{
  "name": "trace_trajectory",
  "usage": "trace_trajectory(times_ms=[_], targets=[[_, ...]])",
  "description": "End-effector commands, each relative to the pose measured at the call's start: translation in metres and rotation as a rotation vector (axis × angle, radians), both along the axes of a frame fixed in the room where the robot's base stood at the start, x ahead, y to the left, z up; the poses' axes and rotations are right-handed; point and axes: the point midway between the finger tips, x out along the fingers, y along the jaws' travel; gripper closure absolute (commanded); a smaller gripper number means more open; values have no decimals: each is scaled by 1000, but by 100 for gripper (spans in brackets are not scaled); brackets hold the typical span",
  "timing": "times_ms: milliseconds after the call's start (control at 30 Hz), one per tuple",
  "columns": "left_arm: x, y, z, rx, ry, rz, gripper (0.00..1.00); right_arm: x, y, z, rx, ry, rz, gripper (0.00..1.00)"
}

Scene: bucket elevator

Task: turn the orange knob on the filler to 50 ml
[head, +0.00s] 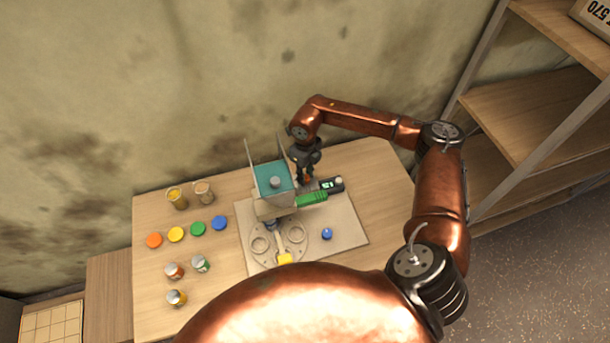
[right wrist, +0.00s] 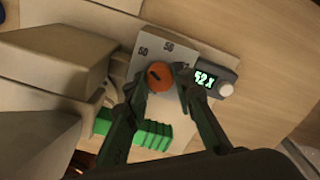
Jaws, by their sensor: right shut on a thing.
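The filler (head: 275,185) is a pale machine with a teal-topped hopper, standing on a light board on the table. In the right wrist view the orange knob (right wrist: 160,79) has a dark mark on its face and sits on a pale plate (right wrist: 150,47) with printed numbers; one looks like 50, the other is hard to read. A small display (right wrist: 204,79) beside it glows green and seems to read 52 and a further sign. My right gripper (head: 305,176) is at the back right of the filler, its fingers closed on either side of the knob. My left gripper is not in view.
A green ribbed part (head: 312,198) lies close by the gripper. A blue button (head: 327,233) and a round plate with rings (head: 280,243) are in front. Coloured lids (head: 198,228), jars (head: 174,270) and two filled glasses (head: 204,193) stand at left. Shelves (head: 535,105) rise at right.

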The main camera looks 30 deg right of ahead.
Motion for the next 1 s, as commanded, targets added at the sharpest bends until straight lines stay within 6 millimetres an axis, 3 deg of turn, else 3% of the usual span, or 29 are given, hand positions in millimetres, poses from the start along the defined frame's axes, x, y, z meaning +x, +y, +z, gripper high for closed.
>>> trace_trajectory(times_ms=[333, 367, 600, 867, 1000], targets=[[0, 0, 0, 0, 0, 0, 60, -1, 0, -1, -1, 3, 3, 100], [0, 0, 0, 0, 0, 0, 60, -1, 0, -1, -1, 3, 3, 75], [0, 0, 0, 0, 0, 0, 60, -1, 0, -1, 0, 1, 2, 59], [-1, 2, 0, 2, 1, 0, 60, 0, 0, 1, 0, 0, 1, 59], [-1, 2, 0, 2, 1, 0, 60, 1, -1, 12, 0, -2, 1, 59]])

==================================================

Brief –
Reproduce each line word for word and drop the pictures.

Answer –
{
  "name": "trace_trajectory",
  "usage": "trace_trajectory(times_ms=[_], targets=[[_, ...]])",
  "description": "End-effector commands, each relative to the pose measured at the call's start: translation in metres and rotation as a rotation vector (axis × angle, radians), both along the axes of a frame fixed in the room where the robot's base stood at the start, x ahead, y to the left, z up; the poses' axes and rotations are right-handed; point and axes: the point midway between the finger tips, x out along the fingers, y along the jaws' travel; gripper closure absolute (commanded); a smaller gripper number means more open; values have no decimals: each is scaled by 1000, but by 100 for gripper (spans in brackets are not scaled); brackets hold the typical span",
  "timing": "times_ms: milliseconds after the call's start (control at 30 Hz), one per tuple",
  "columns": "left_arm: x, y, z, rx, ry, rz, gripper (0.00..1.00); right_arm: x, y, z, rx, ry, rz, gripper (0.00..1.00)"
}

Scene: bucket elevator

Task: turn the orange knob on the filler to 50 ml
[head, +0.00s] 
[right wrist, +0.00s] 
Jaws, by their sensor: right shut on a thing.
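The filler (head: 275,185) is a pale machine with a teal-topped hopper, standing on a light board on the table. In the right wrist view the orange knob (right wrist: 160,79) has a dark mark on its face and sits on a pale plate (right wrist: 150,47) with printed numbers; one looks like 50, the other is hard to read. A small display (right wrist: 204,79) beside it glows green and seems to read 52 and a further sign. My right gripper (head: 305,176) is at the back right of the filler, its fingers closed on either side of the knob. My left gripper is not in view.
A green ribbed part (head: 312,198) lies close by the gripper. A blue button (head: 327,233) and a round plate with rings (head: 280,243) are in front. Coloured lids (head: 198,228), jars (head: 174,270) and two filled glasses (head: 204,193) stand at left. Shelves (head: 535,105) rise at right.

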The main camera looks 30 deg right of ahead.
Motion for the next 1 s, as commanded, targets added at the sharpest bends until straight lines stay within 6 millimetres an axis, 3 deg of turn, else 3% of the usual span, or 29 are given, hand positions in millimetres, poses from the start along the defined frame's axes, x, y, z meaning +x, +y, +z, gripper high for closed.
>>> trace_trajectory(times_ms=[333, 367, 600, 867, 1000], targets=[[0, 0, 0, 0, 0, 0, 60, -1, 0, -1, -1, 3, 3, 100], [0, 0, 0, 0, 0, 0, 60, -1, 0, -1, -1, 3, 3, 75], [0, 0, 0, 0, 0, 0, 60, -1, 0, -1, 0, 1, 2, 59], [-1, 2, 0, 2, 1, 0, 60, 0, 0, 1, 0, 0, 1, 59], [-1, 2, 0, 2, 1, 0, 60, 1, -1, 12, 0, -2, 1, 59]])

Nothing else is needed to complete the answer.